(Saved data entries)
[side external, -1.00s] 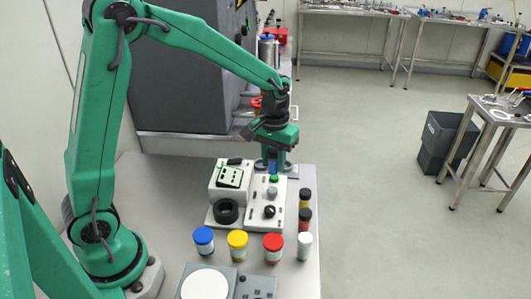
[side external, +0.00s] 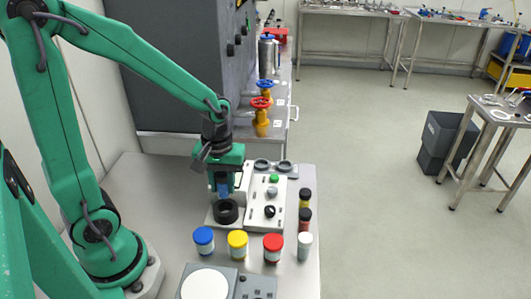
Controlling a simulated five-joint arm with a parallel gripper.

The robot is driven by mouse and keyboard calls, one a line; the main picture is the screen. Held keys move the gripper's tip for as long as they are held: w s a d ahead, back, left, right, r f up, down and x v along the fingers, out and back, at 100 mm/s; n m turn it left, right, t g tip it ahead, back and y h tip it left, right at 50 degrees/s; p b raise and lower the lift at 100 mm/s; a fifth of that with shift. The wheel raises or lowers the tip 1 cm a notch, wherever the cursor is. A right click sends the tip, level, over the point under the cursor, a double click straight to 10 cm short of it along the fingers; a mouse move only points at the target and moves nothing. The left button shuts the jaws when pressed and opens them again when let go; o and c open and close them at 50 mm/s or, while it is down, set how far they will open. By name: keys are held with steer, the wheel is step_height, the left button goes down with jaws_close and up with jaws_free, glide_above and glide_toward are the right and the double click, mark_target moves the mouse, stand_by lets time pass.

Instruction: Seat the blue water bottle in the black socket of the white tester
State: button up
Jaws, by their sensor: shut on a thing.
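The white tester (side external: 262,210) stands on the bench with its black ring-shaped socket (side external: 226,214) at the front left. My gripper (side external: 223,186) is shut on the blue water bottle (side external: 223,193), which hangs upright between the fingers. The bottle is just above and behind the socket in this view. I cannot tell whether its lower end touches the socket. The fingers hide much of the bottle, and the gripper covers part of the tester's display block.
Jars with blue (side external: 204,235), yellow (side external: 238,239) and red lids (side external: 273,242) and a pale vial (side external: 304,246) stand in front of the tester. Dark-capped vials (side external: 305,208) stand to its right. A holder with round openings (side external: 273,167) is behind it. The bench's left is clear.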

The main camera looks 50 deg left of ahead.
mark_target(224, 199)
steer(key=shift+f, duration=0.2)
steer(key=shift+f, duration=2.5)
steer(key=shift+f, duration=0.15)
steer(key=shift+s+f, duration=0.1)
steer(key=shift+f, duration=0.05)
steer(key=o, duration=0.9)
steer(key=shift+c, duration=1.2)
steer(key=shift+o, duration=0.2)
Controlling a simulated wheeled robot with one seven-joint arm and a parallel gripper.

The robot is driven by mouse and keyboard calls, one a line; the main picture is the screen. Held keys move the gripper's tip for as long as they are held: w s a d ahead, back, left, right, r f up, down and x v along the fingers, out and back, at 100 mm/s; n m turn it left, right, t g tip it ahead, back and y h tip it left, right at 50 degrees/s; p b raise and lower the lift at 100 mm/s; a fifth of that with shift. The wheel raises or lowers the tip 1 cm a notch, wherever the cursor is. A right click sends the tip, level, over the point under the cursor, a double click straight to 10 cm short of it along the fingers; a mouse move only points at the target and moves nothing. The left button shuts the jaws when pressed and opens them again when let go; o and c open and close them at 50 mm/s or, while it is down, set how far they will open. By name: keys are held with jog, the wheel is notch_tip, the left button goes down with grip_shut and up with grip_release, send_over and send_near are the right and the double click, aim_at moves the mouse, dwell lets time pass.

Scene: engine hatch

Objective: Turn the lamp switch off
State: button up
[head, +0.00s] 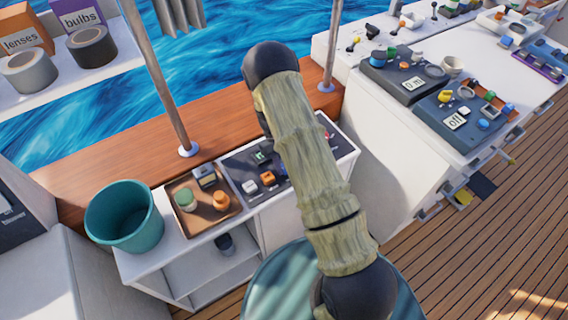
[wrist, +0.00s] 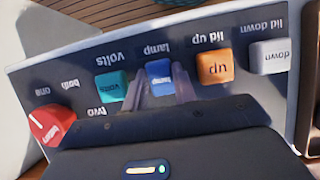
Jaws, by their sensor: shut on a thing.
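The lamp switch (wrist: 158,72) is a small blue block labelled "lamp", in the middle of a dark panel (wrist: 60,82) that appears upside down in the wrist view. My gripper (wrist: 160,88) is at this switch, one finger on each side, shut on it. I cannot tell from its face whether the lamp is on or off. In the head view the panel (head: 235,165) lies on a white cabinet; my arm covers most of the lamp switch area and hides the gripper.
Beside the lamp switch are an orange "up" block (wrist: 215,67), a white "down" block (wrist: 270,57), a teal "volts" block (wrist: 111,85) and a red knob (wrist: 52,125). A brown tray (head: 183,225) and teal bucket (head: 125,218) stand left of the panel.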

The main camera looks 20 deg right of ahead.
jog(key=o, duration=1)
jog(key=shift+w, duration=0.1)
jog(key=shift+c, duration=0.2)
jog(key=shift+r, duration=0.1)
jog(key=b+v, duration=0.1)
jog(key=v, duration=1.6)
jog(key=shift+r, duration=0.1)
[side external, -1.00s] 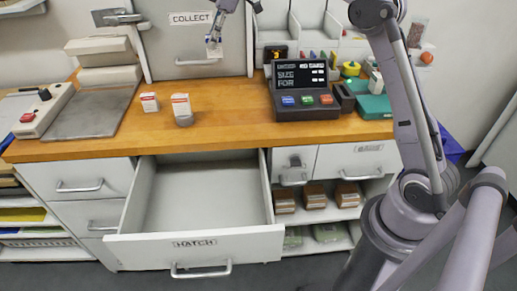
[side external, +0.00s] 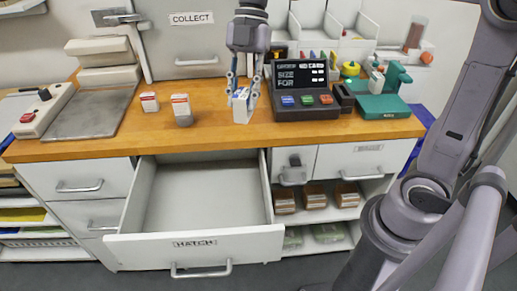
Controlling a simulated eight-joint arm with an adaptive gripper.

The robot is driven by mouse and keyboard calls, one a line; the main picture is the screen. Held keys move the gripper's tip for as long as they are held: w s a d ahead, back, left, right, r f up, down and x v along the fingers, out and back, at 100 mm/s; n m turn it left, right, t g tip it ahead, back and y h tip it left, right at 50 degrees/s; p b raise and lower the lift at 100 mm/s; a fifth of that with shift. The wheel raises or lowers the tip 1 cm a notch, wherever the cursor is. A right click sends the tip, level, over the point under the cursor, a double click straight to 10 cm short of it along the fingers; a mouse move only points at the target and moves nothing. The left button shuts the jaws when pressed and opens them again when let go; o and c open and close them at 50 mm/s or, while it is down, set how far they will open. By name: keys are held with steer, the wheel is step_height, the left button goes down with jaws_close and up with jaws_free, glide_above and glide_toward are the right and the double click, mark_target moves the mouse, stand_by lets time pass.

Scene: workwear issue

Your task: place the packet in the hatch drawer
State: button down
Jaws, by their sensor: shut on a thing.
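My gripper (side external: 243,92) points down above the wooden counter, left of the dark terminal. It is shut on a small white packet (side external: 241,107) with a blue mark near its top. The packet hangs upright between the fingers; whether its lower end touches the counter I cannot tell. The hatch drawer (side external: 195,244), labelled HATCH, is pulled open below the counter, and its inside looks empty. The packet is above and behind the drawer's right part.
Two small white and red boxes (side external: 149,102) (side external: 181,104) stand on the counter (side external: 90,150), the right one by a grey round piece. The dark terminal (side external: 305,92) with coloured buttons is close right of my gripper. A green device (side external: 385,100) stands farther right.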

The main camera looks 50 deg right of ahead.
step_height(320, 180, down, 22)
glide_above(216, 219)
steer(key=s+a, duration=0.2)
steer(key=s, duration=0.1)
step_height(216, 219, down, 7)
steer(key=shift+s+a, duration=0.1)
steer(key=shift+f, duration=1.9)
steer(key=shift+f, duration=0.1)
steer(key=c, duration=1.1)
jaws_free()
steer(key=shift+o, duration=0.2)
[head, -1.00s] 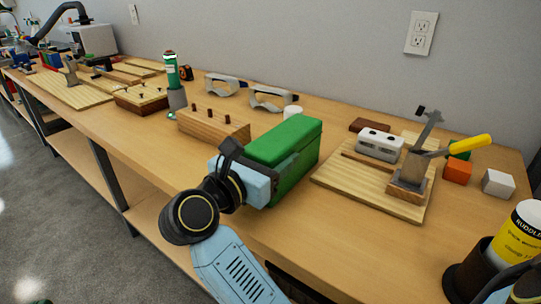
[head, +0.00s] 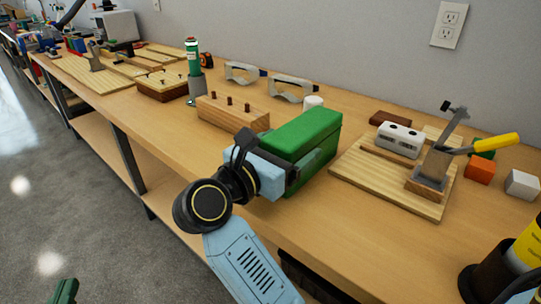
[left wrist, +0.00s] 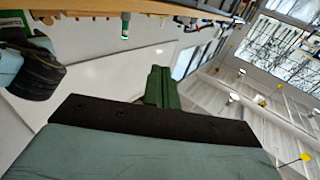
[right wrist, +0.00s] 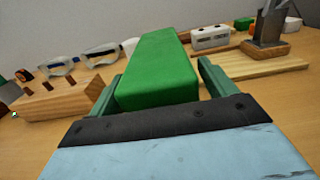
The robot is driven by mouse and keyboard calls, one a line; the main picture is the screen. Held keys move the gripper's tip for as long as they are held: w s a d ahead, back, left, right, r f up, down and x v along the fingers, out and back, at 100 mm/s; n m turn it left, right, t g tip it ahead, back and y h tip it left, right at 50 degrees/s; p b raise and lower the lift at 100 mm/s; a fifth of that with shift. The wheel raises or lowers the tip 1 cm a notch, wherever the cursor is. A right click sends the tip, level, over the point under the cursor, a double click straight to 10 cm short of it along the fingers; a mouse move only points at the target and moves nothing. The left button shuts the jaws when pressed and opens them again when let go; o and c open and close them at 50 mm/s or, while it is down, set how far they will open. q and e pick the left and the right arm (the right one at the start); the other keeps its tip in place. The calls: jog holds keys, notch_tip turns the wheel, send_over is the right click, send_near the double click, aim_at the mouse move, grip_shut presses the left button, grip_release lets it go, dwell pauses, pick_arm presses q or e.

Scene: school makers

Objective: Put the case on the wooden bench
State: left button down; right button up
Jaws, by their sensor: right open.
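The green case (head: 308,135) sits on the wooden bench (head: 290,232), between a peg block and a light board. My right gripper (head: 292,170) is at the near end of the case. In the right wrist view the case (right wrist: 160,75) lies between its two spread green fingers (right wrist: 155,88), which are open. My left gripper (head: 65,290) shows only as a green tip at the bottom left of the head view, off the bench. In the left wrist view its fingers (left wrist: 161,88) are together and empty.
The peg block (head: 233,112) stands left of the case. A board (head: 380,185) with a clamp (head: 435,160) lies to the right. Goggles (head: 292,88), a white cylinder (head: 313,102) and a green-capped bottle (head: 193,60) stand behind. The bench's front strip is mostly clear.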

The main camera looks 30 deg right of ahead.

The problem. Copy nothing but the lines from the top of the data down to the line containing "Controlling a simulated five-joint", and leave the pictures out.

The completed task.
[side external, -1.00s] 
[side external, +0.00s] 
Controlling a simulated five-joint arm with a parallel gripper.

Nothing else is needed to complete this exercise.